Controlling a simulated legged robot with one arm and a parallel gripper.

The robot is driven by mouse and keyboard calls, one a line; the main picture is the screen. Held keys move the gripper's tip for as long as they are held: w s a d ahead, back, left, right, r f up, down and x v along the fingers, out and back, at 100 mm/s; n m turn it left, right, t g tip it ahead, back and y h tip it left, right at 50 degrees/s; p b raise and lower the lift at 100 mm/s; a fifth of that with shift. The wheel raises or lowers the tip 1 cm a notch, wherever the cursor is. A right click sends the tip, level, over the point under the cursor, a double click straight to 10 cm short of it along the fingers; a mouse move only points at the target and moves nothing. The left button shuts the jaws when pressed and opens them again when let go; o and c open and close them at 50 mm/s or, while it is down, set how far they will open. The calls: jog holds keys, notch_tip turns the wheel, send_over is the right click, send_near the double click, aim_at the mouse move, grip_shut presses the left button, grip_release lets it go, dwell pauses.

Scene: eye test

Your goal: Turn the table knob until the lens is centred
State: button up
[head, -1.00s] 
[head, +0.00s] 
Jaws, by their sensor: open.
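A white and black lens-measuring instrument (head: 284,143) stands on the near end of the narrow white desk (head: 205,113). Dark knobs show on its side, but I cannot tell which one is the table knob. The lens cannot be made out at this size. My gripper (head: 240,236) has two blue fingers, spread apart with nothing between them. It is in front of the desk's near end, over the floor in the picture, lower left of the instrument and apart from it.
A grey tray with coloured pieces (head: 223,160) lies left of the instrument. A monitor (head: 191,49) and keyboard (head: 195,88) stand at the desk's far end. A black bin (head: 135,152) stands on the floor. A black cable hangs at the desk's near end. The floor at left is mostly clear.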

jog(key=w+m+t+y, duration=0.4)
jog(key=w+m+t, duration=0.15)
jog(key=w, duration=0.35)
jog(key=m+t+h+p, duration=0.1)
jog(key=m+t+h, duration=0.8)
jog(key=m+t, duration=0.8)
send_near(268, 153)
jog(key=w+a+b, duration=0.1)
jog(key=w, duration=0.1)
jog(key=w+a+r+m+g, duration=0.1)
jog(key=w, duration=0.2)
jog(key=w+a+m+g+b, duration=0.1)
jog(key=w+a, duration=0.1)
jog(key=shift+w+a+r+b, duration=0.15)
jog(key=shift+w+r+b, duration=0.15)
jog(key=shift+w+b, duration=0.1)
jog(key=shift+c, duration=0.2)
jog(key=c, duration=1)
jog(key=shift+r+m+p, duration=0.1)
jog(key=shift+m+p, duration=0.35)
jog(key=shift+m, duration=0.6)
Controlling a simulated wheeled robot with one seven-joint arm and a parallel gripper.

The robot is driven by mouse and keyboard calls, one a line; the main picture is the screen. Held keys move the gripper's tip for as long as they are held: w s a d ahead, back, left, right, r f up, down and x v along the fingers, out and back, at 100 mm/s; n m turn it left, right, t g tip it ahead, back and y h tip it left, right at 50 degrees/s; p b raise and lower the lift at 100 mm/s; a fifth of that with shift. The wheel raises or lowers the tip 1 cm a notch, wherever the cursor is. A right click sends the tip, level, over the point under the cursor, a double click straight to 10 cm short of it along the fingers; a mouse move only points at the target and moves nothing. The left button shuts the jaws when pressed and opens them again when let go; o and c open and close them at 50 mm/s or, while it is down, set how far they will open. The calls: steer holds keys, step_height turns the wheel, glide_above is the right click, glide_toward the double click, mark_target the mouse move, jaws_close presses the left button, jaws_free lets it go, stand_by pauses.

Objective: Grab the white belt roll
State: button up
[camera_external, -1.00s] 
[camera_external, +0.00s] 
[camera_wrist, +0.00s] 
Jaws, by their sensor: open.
++++++
All of the data needs to be reproduced exactly, with no line missing.

Controlling a simulated legged robot with one arm and a parallel gripper.

The robot is driven by mouse and keyboard calls, one a line; the main picture is the screen. Held keys move the gripper's tip for as long as they are held: w s a d ahead, back, left, right, r f up, down and x v along the fingers, out and back, at 100 mm/s; n m turn it left, right, t g tip it ahead, back and y h tip it left, right at 50 degrees/s; p b raise and lower the lift at 100 mm/s; a fifth of that with shift. The wheel raises or lowers the tip 1 cm a notch, wherever the cursor is. A right click sends the tip, level, over the point under the cursor, a double click straight to 10 cm short of it along the fingers; a mouse move only points at the target and moves nothing. The left button shuts the jaws when pressed and opens them again when let go; o and c open and close them at 50 mm/s or, while it is down, set how far they will open. The calls: jog holds keys, notch_tip turns the wheel, send_over is the right click, send_near the double click, aim_at the mouse move, grip_shut presses the left button, grip_release lets it go, dwell pauses.

Scene: eye test

Your goal: Turn the table knob until the lens is centred
State: button up
[head, -1.00s] 
[head, +0.00s] 
Jaws, by their sensor: open.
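A white and black lens-measuring instrument (head: 284,143) stands on the near end of the narrow white desk (head: 205,113). Dark knobs show on its side, but I cannot tell which one is the table knob. The lens cannot be made out at this size. My gripper (head: 240,236) has two blue fingers, spread apart with nothing between them. It is in front of the desk's near end, over the floor in the picture, lower left of the instrument and apart from it.
A grey tray with coloured pieces (head: 223,160) lies left of the instrument. A monitor (head: 191,49) and keyboard (head: 195,88) stand at the desk's far end. A black bin (head: 135,152) stands on the floor. A black cable hangs at the desk's near end. The floor at left is mostly clear.

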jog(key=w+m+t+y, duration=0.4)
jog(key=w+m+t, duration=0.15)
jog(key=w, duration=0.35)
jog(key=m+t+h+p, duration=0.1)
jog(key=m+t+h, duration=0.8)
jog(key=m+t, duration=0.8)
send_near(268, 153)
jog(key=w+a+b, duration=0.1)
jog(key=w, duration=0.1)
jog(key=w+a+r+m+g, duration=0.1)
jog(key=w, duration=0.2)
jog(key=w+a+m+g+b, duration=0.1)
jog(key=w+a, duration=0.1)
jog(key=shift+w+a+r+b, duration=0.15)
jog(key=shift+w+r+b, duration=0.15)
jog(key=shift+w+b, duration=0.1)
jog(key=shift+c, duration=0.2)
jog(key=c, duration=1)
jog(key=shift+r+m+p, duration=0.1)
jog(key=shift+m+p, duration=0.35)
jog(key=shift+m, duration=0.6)
Controlling a simulated wheeled robot with one seven-joint arm and a parallel gripper.

The robot is driven by mouse and keyboard calls, one a line; the main picture is the screen. Held keys move the gripper's tip for as long as they are held: w s a d ahead, back, left, right, r f up, down and x v along the fingers, out and back, at 100 mm/s; n m turn it left, right, t g tip it ahead, back and y h tip it left, right at 50 degrees/s; p b raise and lower the lift at 100 mm/s; a fifth of that with shift. The wheel raises or lowers the tip 1 cm a notch, wherever the cursor is. A right click sends the tip, level, over the point under the cursor, a double click straight to 10 cm short of it along the fingers; a mouse move only points at the target and moves nothing. The left button shuts the jaws when pressed and opens them again when let go; o and c open and close them at 50 mm/s or, while it is down, set how far they will open. The calls: steer holds keys, step_height turns the wheel, glide_above is the right click, glide_toward the double click, mark_target the mouse move, jaws_close presses the left button, jaws_free lets it go, stand_by pauses.

Objective: Grab the white belt roll
State: button up
[camera_external, -1.00s] 
[camera_external, +0.00s] 
[camera_wrist, +0.00s] 
Jaws, by their sensor: open.

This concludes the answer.